**The task:**
Copy every line of the listing exactly.

**Data lines:**
*****
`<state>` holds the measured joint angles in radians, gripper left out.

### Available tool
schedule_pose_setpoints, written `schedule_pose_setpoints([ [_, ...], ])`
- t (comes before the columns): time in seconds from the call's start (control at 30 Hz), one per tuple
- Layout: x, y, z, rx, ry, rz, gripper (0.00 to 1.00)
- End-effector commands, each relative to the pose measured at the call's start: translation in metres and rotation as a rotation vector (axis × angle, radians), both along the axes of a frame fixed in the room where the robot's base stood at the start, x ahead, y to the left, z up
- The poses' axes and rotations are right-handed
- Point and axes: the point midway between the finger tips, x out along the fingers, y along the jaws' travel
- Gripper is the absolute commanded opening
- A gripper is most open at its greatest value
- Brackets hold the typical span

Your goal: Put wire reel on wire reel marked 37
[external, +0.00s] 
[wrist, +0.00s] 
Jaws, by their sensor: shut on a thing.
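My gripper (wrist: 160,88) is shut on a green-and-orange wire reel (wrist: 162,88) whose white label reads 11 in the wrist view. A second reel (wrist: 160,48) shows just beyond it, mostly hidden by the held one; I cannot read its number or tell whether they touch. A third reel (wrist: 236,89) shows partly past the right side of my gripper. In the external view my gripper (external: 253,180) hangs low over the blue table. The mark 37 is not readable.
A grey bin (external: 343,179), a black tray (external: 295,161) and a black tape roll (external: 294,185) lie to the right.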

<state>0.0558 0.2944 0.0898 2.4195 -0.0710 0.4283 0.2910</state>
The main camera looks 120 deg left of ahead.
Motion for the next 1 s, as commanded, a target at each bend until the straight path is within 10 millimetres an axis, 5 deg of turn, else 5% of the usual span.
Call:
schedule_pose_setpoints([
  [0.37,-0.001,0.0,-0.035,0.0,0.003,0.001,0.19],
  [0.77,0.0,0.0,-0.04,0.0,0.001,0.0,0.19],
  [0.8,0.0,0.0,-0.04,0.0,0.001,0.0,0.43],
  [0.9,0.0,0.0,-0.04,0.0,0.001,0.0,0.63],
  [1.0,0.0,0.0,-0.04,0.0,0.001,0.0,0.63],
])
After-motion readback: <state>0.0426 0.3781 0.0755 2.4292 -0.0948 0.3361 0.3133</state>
*****
**Answer to the problem:**
`<state>` holds the measured joint angles in radians, gripper left out.

### Available tool
schedule_pose_setpoints, written `schedule_pose_setpoints([ [_, ...], ])`
- t (comes before the columns): time in seconds from the call's start (control at 30 Hz), one per tuple
- Layout: x, y, z, rx, ry, rz, gripper (0.00 to 1.00)
- End-effector commands, each relative to the pose measured at the call's start: translation in metres and rotation as a rotation vector (axis × angle, radians), both along the axes of a frame fixed in the room where the robot's base stood at the start, x ahead, y to the left, z up
- The poses' axes and rotations are right-handed
- Point and axes: the point midway between the finger tips, x out along the fingers, y along the jaws' travel
- Gripper is the absolute commanded opening
- A gripper is most open at its greatest value
- Brackets hold the typical span

Your goal: Put wire reel on wire reel marked 37
[external, +0.00s] 
[wrist, +0.00s] 
Jaws, by their sensor: shut on a thing.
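My gripper (wrist: 160,88) is shut on a green-and-orange wire reel (wrist: 162,88) whose white label reads 11 in the wrist view. A second reel (wrist: 160,48) shows just beyond it, mostly hidden by the held one; I cannot read its number or tell whether they touch. A third reel (wrist: 236,89) shows partly past the right side of my gripper. In the external view my gripper (external: 253,180) hangs low over the blue table. The mark 37 is not readable.
A grey bin (external: 343,179), a black tray (external: 295,161) and a black tape roll (external: 294,185) lie to the right.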

<state>0.0558 0.2944 0.0898 2.4195 -0.0710 0.4283 0.2910</state>
The main camera looks 120 deg left of ahead.
Motion for the next 1 s, as commanded, a target at each bend until the straight path is within 10 millimetres an axis, 5 deg of turn, else 5% of the usual span.
Call:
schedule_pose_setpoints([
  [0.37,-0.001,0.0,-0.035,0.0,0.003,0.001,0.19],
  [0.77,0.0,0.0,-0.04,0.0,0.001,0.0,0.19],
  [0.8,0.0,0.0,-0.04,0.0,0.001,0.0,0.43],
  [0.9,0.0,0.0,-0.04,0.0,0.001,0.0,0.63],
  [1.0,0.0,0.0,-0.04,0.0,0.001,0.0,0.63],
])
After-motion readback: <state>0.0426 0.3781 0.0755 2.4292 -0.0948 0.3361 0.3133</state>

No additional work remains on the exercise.